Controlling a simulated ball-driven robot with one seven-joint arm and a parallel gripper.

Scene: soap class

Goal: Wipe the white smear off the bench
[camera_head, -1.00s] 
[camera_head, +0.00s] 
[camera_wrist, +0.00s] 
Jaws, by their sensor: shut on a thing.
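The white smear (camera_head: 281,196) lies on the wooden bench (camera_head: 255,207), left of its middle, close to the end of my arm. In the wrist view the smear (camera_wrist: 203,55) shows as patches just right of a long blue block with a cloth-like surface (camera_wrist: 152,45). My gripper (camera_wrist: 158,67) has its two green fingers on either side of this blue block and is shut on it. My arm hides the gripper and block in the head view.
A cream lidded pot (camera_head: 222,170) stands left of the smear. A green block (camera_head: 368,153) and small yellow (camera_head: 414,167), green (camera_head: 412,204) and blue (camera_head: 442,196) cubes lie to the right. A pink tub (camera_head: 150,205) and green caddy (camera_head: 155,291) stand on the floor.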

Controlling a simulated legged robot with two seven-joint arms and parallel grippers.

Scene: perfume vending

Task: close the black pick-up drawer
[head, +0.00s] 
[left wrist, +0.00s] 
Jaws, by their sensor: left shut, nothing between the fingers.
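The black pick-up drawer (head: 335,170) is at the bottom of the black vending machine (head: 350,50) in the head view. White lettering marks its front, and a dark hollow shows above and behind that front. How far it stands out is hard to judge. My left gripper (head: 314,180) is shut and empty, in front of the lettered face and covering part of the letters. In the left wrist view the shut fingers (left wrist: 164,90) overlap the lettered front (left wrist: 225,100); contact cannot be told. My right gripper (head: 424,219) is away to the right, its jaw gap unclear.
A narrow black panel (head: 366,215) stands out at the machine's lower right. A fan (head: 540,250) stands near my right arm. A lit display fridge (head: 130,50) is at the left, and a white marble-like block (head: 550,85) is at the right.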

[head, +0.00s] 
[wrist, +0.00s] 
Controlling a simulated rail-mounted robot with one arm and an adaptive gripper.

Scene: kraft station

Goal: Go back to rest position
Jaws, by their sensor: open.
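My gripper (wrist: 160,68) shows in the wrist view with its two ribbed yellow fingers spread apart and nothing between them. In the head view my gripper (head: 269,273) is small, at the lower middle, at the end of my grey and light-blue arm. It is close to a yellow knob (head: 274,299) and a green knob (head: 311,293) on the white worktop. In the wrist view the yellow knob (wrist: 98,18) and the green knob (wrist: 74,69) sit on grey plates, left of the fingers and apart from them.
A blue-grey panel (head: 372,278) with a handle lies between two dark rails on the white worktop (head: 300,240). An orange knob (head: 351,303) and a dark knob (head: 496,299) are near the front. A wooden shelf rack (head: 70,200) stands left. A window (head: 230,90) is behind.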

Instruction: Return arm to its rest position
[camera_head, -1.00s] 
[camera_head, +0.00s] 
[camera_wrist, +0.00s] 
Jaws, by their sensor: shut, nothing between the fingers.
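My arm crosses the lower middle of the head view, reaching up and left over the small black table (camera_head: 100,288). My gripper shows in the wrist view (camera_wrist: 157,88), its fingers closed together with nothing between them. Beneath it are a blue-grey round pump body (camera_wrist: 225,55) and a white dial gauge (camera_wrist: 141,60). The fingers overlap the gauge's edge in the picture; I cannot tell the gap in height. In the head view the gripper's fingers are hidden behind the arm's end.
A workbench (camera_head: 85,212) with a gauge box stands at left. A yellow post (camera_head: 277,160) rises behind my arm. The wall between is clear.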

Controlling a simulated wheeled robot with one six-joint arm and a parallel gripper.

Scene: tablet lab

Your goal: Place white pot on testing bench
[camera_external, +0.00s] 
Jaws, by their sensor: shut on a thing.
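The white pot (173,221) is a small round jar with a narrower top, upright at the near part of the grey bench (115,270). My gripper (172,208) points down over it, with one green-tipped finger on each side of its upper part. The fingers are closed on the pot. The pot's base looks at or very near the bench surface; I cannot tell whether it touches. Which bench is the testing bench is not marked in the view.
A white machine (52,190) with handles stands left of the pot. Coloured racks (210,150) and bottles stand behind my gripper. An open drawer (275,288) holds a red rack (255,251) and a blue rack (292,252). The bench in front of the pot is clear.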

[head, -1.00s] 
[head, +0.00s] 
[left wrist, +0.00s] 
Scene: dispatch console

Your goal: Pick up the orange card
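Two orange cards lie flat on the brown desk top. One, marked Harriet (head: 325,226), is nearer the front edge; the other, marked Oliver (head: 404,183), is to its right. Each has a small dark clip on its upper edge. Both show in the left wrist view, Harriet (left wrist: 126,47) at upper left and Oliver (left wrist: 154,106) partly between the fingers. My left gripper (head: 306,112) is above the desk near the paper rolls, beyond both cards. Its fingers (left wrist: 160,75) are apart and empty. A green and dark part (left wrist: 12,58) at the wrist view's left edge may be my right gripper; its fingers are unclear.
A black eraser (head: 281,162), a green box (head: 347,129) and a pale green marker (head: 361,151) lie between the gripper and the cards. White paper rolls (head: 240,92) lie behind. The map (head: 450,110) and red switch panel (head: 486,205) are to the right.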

○ ○ ○ ○ ○ ○ ○

Tally up the lines holding the word "parallel" in the data above, and answer with that figure only.

RESULT: 3